We push the personalisation of the supply chain to the maximum, and it works. We continue to grow over 20% year on year. My goal is to sustain this double-digit growth, perhaps even exceed it.

Dries De Love

Building trust and forging bonds

Joanna: Why do you believe companies or the individuals behind them choose to collaborate?

Dries: Companies do not work with companies; it’s people who work with people. Trust is the basis of everything. Choosing a new logistics provider is a long-term commitment, much like a marriage. You do not only sign a contract for a few years. You need to partner up in order to constantly search for improvements.

Joanna: How do you establish trust?

Dries: Allow me to illustrate with our example. Based on available information, we can develop a tailored supply chain solution for a customer within six months. However, as time progresses, we gather more insights about the customer, and we can refine and enhance our solutions further. We continuously challenge ourselves to improve and innovate. When customers perceive us as such a company, they will choose us, and we will work together.

Joanna: What sets Radial apart from other companies?

Dries: We serve people. We care about the wellbeing and development of our employees, as well as the sustainability and quality of the services we provide to our customers. Through a culture of transparent communication and active collaboration, we cultivate an environment where feedback is valued, and innovation thrives. We create value together with our clients, and our NPS confirms their satisfaction. We put the bar very high and we are steadily moving in the right direction.

Cultivating a culture of learning

Joanna: To aim high, innovation is crucial. What does Radial do to stay an innovative company?

Dries: We allow people to make mistakes. In fact, we encourage experimentation and learning from errors. No one has ever been dismissed for making mistakes. Instead, we see them as valuable lessons to share with the team, helping us prevent future occurrences. That is the basis of an innovative mindset. Without innovation, we would not stand where we are now. Our NPS and employee engagement are outstanding. This is the key to growth. Unhappy employees are not going to deliver happy customers…

Joanna: What is the biggest challenge you have faced heading Radial Europe?

Dries: Implementing a culture of mutual care and embracing the opportunity for mistakes within an environment where the customer is the centre of everything. Today, I focus on maintaining this culture and making it the company’s backbone. We can strengthen and reinforce this message by fostering collaboration amongst our team members, making it integral to everyone’s mindset and actions.

We allow people to make mistakes. In fact, we encourage experimentation and learning from errors. That is the basis of an innovative mindset.

Dries De Love

Fostering development and unity

Joanna: Why do you believe culture is the most important element?

Dries: Culture is, for me, essential. Anybody can invest in a warehouse and implement a WMS system, but installing a culture is an entirely different thing. In a company with more than 1000 people, I cannot make every decision. In fact, I don’t want to do it. A strong company culture empowers people to make informed decisions that are aligned with our vision. Moreover, if you make the decision, then you will support it 100%. When individuals are clear about the company’s direction, they feel confident in taking ownership of decisions.

Culture is, for me, essential.
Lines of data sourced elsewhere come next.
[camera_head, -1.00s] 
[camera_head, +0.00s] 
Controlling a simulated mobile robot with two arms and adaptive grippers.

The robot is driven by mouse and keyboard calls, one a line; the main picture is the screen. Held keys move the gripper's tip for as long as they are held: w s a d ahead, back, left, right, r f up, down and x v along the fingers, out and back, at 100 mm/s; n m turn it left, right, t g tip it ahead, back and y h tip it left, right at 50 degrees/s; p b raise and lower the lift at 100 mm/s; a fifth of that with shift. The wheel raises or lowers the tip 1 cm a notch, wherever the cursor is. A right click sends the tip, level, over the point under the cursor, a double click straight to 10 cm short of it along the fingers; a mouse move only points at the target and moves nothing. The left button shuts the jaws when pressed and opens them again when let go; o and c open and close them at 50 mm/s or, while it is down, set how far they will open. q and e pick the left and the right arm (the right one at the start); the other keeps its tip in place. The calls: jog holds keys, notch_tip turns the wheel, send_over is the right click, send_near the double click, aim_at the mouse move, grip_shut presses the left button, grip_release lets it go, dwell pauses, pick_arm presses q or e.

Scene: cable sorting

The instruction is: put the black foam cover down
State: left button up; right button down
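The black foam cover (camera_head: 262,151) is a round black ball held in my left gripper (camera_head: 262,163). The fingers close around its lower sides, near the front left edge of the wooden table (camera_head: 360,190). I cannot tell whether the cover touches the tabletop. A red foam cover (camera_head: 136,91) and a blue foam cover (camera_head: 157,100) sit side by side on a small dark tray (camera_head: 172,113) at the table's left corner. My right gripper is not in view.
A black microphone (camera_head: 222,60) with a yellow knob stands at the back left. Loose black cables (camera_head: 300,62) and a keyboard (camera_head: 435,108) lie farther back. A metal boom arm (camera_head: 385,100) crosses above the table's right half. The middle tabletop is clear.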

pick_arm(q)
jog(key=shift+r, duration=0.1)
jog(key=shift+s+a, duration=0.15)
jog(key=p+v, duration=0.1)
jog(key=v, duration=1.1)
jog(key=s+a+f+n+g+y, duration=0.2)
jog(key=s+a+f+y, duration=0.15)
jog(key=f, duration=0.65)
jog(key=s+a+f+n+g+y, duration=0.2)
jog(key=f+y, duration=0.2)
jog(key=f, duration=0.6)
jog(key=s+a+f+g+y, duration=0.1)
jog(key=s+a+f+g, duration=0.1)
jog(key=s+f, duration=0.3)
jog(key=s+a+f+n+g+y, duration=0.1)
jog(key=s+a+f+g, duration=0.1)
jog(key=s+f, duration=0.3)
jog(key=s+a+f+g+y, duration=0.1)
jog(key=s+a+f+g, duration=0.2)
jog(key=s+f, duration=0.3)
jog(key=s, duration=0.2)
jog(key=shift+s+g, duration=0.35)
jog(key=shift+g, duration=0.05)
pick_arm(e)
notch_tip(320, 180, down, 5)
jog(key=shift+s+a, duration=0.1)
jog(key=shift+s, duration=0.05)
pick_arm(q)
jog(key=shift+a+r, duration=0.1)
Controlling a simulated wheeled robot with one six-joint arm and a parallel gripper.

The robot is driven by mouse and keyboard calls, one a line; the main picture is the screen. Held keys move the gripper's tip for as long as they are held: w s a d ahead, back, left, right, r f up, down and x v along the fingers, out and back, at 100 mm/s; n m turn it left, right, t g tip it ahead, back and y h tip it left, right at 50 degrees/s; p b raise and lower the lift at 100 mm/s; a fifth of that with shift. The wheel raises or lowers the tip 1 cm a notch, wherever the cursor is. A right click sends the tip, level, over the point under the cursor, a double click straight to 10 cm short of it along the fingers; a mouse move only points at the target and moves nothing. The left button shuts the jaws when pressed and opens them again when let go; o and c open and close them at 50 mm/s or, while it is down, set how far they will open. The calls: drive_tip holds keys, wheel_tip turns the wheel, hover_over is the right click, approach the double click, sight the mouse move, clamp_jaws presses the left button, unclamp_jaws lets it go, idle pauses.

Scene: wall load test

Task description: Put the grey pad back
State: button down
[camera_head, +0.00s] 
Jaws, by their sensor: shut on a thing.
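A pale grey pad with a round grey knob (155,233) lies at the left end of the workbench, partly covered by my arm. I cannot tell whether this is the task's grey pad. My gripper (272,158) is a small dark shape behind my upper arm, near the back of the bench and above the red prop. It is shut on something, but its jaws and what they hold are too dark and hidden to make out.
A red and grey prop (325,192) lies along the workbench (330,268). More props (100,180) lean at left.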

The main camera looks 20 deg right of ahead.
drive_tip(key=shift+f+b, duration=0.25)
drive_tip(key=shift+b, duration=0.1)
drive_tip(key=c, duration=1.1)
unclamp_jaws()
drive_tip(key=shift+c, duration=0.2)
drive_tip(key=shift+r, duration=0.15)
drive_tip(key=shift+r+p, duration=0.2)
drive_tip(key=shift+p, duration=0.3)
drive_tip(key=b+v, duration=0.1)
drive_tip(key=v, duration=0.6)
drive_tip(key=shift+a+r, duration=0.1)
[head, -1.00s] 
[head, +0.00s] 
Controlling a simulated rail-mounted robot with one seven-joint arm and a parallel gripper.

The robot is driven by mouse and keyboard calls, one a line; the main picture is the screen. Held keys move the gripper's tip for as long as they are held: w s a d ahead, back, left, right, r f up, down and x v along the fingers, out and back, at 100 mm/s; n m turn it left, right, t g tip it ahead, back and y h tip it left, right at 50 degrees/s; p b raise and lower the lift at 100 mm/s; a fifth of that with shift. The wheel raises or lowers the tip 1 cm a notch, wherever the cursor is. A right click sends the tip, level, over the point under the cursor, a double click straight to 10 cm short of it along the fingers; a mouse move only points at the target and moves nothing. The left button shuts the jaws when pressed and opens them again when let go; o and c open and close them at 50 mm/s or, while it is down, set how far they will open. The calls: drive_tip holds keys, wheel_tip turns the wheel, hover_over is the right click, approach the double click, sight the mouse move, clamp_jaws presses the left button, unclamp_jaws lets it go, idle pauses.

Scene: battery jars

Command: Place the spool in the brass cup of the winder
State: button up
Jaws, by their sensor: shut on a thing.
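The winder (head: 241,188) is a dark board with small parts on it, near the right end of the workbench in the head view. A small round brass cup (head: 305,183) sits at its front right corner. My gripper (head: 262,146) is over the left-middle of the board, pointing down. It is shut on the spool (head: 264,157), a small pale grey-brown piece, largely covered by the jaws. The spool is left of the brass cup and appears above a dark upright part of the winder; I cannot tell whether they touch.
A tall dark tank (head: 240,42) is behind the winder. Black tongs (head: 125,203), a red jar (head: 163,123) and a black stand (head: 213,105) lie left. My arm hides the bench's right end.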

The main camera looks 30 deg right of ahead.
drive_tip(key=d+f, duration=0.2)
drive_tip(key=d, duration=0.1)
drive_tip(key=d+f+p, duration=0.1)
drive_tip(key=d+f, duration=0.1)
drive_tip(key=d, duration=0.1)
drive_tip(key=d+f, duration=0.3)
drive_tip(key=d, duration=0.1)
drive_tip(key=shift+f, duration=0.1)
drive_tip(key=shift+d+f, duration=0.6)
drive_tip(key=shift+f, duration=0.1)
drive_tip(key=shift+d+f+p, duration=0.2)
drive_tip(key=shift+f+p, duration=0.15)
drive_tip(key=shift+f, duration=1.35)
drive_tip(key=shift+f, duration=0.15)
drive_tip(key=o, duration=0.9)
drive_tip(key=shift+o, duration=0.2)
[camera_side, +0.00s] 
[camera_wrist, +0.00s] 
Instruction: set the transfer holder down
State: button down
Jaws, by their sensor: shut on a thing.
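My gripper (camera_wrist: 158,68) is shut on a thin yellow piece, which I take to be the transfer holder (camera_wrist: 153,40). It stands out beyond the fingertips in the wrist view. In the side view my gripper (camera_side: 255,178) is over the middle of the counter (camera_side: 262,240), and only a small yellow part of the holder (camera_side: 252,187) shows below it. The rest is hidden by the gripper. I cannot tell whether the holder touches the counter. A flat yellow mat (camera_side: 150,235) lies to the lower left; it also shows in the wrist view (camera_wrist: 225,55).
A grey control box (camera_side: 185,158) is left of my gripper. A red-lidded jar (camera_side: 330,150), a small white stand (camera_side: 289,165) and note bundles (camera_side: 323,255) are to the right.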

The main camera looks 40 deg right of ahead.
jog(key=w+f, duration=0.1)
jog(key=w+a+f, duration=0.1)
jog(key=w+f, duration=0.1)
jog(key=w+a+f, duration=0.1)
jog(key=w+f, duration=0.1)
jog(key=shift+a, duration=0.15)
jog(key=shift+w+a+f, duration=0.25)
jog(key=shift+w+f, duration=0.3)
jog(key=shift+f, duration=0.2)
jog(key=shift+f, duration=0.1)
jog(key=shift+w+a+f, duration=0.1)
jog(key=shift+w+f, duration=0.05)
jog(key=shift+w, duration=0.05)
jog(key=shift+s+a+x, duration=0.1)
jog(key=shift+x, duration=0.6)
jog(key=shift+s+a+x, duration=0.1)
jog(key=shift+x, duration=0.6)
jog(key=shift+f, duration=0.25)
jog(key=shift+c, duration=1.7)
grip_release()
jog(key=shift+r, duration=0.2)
A strong culture empowers people to make informed decisions aligned with the company’s vision and feel confident in taking ownership.

Dries De Love

Joanna: How does the company culture contribute to employee satisfaction?

Dries: If we look at our eNPS (employee happiness index), which we measure twice a year, it tells us they are happy. Secondly, people do not leave the company. The fact that many of us remain with Radial for an average of 15 years suggests that there are aspects people genuinely enjoy. I’m having fun as well. I wouldn’t work in a place where the fun factor is absent. We work hard, and we play hard. Radial’s investments and rapid growth ensure opportunities for advancement and internal promotion. Our culture encourages career development. People can explore different roles and grow within the company.

Joanna: Your description of relationships within the company resonates with family dynamics, where individuals care for each other, grow, make mistakes, have fun and form lasting bonds.

Dries: Some people call it a family, I don’t know if that is the right term. But you do see some strong connection and collaboration, and the group is strongly tied together. If you see us playing football, there’s a tangible sense of cohesion and unity. We are bound by shared values and genuine care for one another. Somebody falls. Somebody else picks him up. When we start a new operation, people from all over Europe come to help. They come because of the joy of sharing. It is not money that drives them; it is the culture.

Radial’s team at the first “Radial Football Tournament”, 2023

Inspirational reads: Dries’s picks

Joanna: You recently shared with your team the book “Start with Why” by Simon Sinek, which undoubtedly impacted the business world. What other books inspire you?

Dries: I like to read books that show, via cases, the complexities of human behaviour and its influence on our world. I found “The Tipping Point” by Malcolm Gladwell particularly insightful. I came across it through the CEO of one of our valued customers. It’s about understanding why and how things happen, the influence, trends, and dynamics that cause change, the speakers and their roles and power. It inspired me, deepening my understanding of our customers’ and employees’ needs, while effectively navigating market dynamics, driving change, and fostering innovation within our organisation. You need to read it.

Joanna: Dries, thank you for sharing your thoughts on leadership, innovation and understanding human behaviour. Radial’s success thrives on its people-centric culture and dedication to continuous improvement. Your insights are a direction for companies striving for excellence in today’s dynamic landscape.

Dries De Love, Executive Vice President, Europe

Dries leads Radial’s European operations. He is responsible for fulfillment, transportation, customer care and omnichannel technology divisions. Before joining Radial, Dries led his own consultancy business, assisting leading European retailers with their logistics needs. With a wealth of fulfillment experience, Dries also held senior positions at global logistics and port operator, Katoen Natie. Dries earned a Master’s in economic studies from the EHSAL management school and a Master’s in General Management from the Vlerick Business School.